Project to persist Pandas data structures in a MongoDB database.
pip install antarctic
This project (unless the popular arctic project which I admire)
is based on top of MongoEngine.
MongoEngine is an ORM for MongoDB. MongoDB stores documents.
We introduce a new field and extend the Document class
to make Antarctic a convenient choice for storing Pandas (time series) data.
We introduce first a new field --- the PandasField.
>>> import mongomock
>>> import pandas as pd
>>> from mongoengine import Document, connect
>>> from antarctic.pandas_field import PandasField
>>> client = connect('mongoenginetest', host='mongodb://localhost', mongo_client_class=mongomock.MongoClient)
>>> class Portfolio(Document):
... nav = PandasField()
... weights = PandasField()
... prices = PandasField()
The portfolio objects works exactly the way you think it works
>>> data = pd.read_csv("src/tests/resources/price.csv", index_col=0, parse_dates=True)
>>> p = Portfolio()
>>> p.nav = data["A"].to_frame(name="nav")
>>> p.prices = data[["B","C","D"]]
>>> portfolio = p.save()
>>> nav = p.nav["nav"]
>>> prices = p.prices
Behind the scenes we convert the Frame objects
into parquet bytestreams and
store them in a MongoDB database.
The format should also be readable by R.
In most cases we have copies of very similar documents,
e.g. we store Portfolios and Symbols rather than just a Portfolio or a Symbol.
For this purpose we have developed the abstract XDocument
relying on the Document class of MongoEngine.
It provides some convenient tools to simplify looping
over all or a subset of Documents of the same type, e.g.
>>> from antarctic.document import XDocument
>>> from antarctic.pandas_field import PandasField
>>> class Symbol(XDocument):
... price = PandasField()
We define a bunch of symbols and assign a price for each (or some of it):
>>> s1 = Symbol(name="A", price=data["A"].to_frame(name="price")).save()
>>> s2 = Symbol(name="B", price=data["B"].to_frame(name="price")).save()
for symbol in Symbol.subset(names=["B"]):
>>> symbols = Symbol.to_dict(objects=[s1, s2])
>>> s1.reference["MyProp1"] = "ABC"
>>> s2.reference["MyProp2"] = "BCD"
print(Symbol.reference_frame(objects=[s1, s2]))
print(Symbol.frame(series="price", key="price"))
print(Symbol.apply(func=lambda x: x.price["price"].mean(), default=np.nan))
The XDocument class is exposing DataFrames both for reference and time series data.
There is an apply
method for using a function on (subset) of documents.
Database vs. Datastore
Storing json or bytestream representations of Pandas objects
is not exactly a database. Appending is rather expensive as one would have
to extract the original Pandas object, append to it and convert
the new object back into a json or bytestream representation.
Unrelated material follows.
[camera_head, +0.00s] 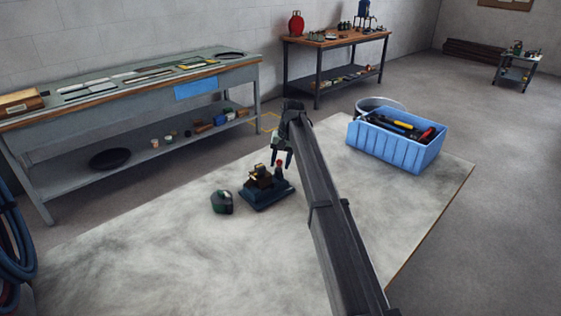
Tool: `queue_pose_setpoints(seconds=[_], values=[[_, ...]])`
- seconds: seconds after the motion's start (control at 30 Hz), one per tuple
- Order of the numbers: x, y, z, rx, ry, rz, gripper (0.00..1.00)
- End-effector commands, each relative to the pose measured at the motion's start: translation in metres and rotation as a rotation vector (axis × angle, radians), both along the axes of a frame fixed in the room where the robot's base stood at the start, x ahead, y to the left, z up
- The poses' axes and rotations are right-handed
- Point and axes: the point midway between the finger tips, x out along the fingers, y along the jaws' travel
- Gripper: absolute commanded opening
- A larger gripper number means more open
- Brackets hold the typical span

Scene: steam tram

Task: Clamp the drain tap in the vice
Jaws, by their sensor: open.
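A small vice with a dark blue base (266,197) stands on the pale worktop, left of my arm. A brass-coloured piece (260,179) sits at the top of it; it may be the drain tap, but it is too small to tell whether jaws grip it. A small red-topped part (279,164) stands at the right of the vice, just under my gripper; I cannot tell what it belongs to. My gripper (281,164) is open, pointing down above the right rear of the vice, with nothing visibly held. My arm hides some of the worktop to the right.
A dark green and black object (221,202) lies left of the vice. A blue crate of tools (386,145) stands at the right rear, before a round metal container (380,104). The worktop's (130,260) front left is clear. Benches stand behind.

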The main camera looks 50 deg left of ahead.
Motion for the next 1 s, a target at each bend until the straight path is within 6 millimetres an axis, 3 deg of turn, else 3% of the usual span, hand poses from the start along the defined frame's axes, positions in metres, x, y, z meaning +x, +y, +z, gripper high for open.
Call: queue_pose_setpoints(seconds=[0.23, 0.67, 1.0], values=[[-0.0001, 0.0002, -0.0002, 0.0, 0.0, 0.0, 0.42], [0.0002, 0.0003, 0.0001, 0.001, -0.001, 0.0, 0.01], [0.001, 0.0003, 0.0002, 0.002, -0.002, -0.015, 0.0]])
Clever sharding can mitigate such effects but at the end of the day
you shouldn't update such objects too often. Often practitioners
use a small database for recording (e.g. over the last 24h) and
update the MongoDB database once a day. It's extremely fast
to read the Pandas objects out of such a construction.
Often such concepts are called DataStores.
Starting with
make install
will install uv and create
the virtual environment defined in
pyproject.toml and locked in uv.lock.
We install marimo on the fly within the aforementioned
virtual environment. Executing
make marimo
will install and start marimo.